Chiara and Simone were difficult to believe in as well. They were allegedly older ladies, but we’re repetitively told they aren’t past their prime – well if they were having lives in the 1940s as adults, they certainly couldn’t be party animals in the 1970s. Now this isn’t me saying they should have been sat at home knitting and waiting for pension day, but some sense of age and perspective was needed to make them more believable and realistic.
And to alay fears of being ageist, Maria was a difficulty to me as well; at one moment a loving family member, and at another a Roman goddess. I physically cringed at the description of her ‘creamy breasts’ – a sixteen year old, come on – and couldn’t figure out where her real emotional value lay. Yes she’s a teen and they’re difficult at the best of times, but there’s normally one element of them you can pin down – Maria didn’t have this.

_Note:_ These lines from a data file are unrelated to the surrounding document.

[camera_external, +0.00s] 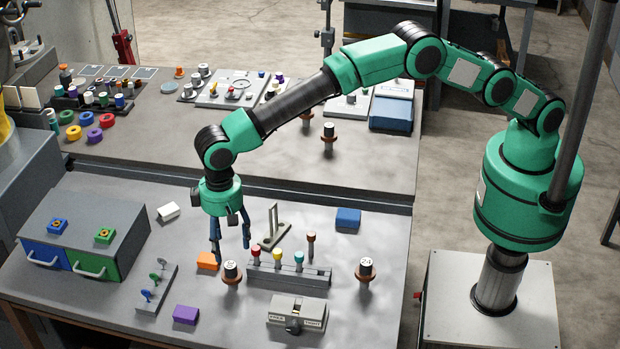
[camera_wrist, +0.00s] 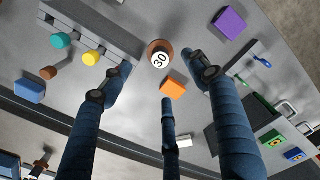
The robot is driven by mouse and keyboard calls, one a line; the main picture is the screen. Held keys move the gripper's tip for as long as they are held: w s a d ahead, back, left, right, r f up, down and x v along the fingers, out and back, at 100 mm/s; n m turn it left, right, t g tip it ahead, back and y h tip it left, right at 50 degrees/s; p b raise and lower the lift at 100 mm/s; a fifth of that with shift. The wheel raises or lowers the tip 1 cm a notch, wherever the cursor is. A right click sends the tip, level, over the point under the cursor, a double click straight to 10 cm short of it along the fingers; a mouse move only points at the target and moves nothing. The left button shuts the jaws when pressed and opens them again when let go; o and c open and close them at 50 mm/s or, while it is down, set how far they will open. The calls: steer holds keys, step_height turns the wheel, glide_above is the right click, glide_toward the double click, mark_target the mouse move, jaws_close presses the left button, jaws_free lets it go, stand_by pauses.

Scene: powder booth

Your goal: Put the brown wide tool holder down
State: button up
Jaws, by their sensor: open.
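A brown tool holder (camera_external: 231,273) with a dark body and a white top stands upright on the near table. In the wrist view its top reads "30" and its round brown flange (camera_wrist: 151,48) faces me, just beyond the fingertips. My gripper (camera_external: 230,250) hangs pointing down close above and behind this holder, its dark blue fingers spread and empty. In the wrist view the fingers of my gripper (camera_wrist: 157,82) are apart, with no visible contact with the holder. A similar brown holder (camera_external: 365,271) stands further right; I cannot tell which is wider.
An orange block (camera_external: 207,261) lies beside the holder. A grey rack (camera_external: 290,275) with coloured-top tools stands to its right. A purple block (camera_external: 186,314), a grey box (camera_external: 297,312) and a blue-and-green drawer unit (camera_external: 85,235) are also near. A blue block (camera_external: 348,218) lies behind.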

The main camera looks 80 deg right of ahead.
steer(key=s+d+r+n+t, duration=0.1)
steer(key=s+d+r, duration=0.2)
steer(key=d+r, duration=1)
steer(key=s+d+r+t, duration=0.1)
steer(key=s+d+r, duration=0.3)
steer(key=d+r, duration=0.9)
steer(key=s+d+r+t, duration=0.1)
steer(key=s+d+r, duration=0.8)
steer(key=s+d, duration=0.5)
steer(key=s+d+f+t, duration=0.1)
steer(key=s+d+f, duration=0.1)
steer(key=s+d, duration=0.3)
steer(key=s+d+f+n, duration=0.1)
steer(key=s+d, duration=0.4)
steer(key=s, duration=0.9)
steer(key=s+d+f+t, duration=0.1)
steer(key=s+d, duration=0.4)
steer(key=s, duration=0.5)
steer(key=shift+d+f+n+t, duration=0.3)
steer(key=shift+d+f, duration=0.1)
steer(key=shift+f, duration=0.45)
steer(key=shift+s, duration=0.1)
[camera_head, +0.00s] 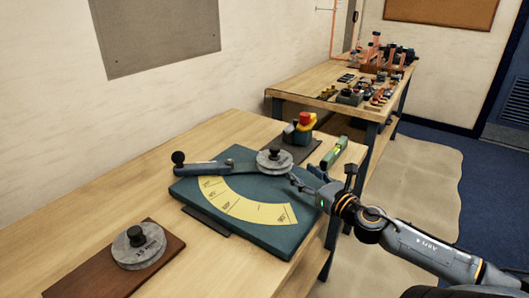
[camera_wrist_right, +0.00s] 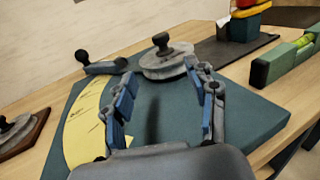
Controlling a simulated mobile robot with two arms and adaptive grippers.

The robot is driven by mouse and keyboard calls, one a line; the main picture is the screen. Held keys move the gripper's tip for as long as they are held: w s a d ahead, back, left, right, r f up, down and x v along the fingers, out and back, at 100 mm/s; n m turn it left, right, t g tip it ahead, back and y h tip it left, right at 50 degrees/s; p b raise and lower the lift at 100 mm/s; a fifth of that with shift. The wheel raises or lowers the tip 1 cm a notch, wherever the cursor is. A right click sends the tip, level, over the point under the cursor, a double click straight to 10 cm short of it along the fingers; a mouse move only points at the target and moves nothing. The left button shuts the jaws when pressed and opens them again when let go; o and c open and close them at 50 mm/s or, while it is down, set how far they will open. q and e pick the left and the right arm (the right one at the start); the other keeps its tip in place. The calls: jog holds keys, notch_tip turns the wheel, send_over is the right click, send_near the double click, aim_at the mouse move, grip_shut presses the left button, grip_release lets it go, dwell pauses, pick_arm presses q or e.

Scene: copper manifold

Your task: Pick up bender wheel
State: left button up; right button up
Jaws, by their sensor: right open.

Her switches flipped constantly, and it was too emphatically enforced every few lines that she would only call her dad Barry and her mother Nora was a traitor. It was too much; subtlety would have been wonderful here.
What I did enjoy, however, was the storyline about Daniele Levi and Chiara’s authorised kidnapping of a young Jewish boy about to be sent to a labour camp. The notion of a mother’s sacrifice is nothing new, yet Senora Levi’s decision was beautifully stoic and incredibly moving for the shortness of its appearance. Likewise, the transformation of Daniele from mute to recovering to addict was well handled and executed; not overplayed, and certainly not garish. It was what it was, and was a reminder of how well other incidents could have been handled.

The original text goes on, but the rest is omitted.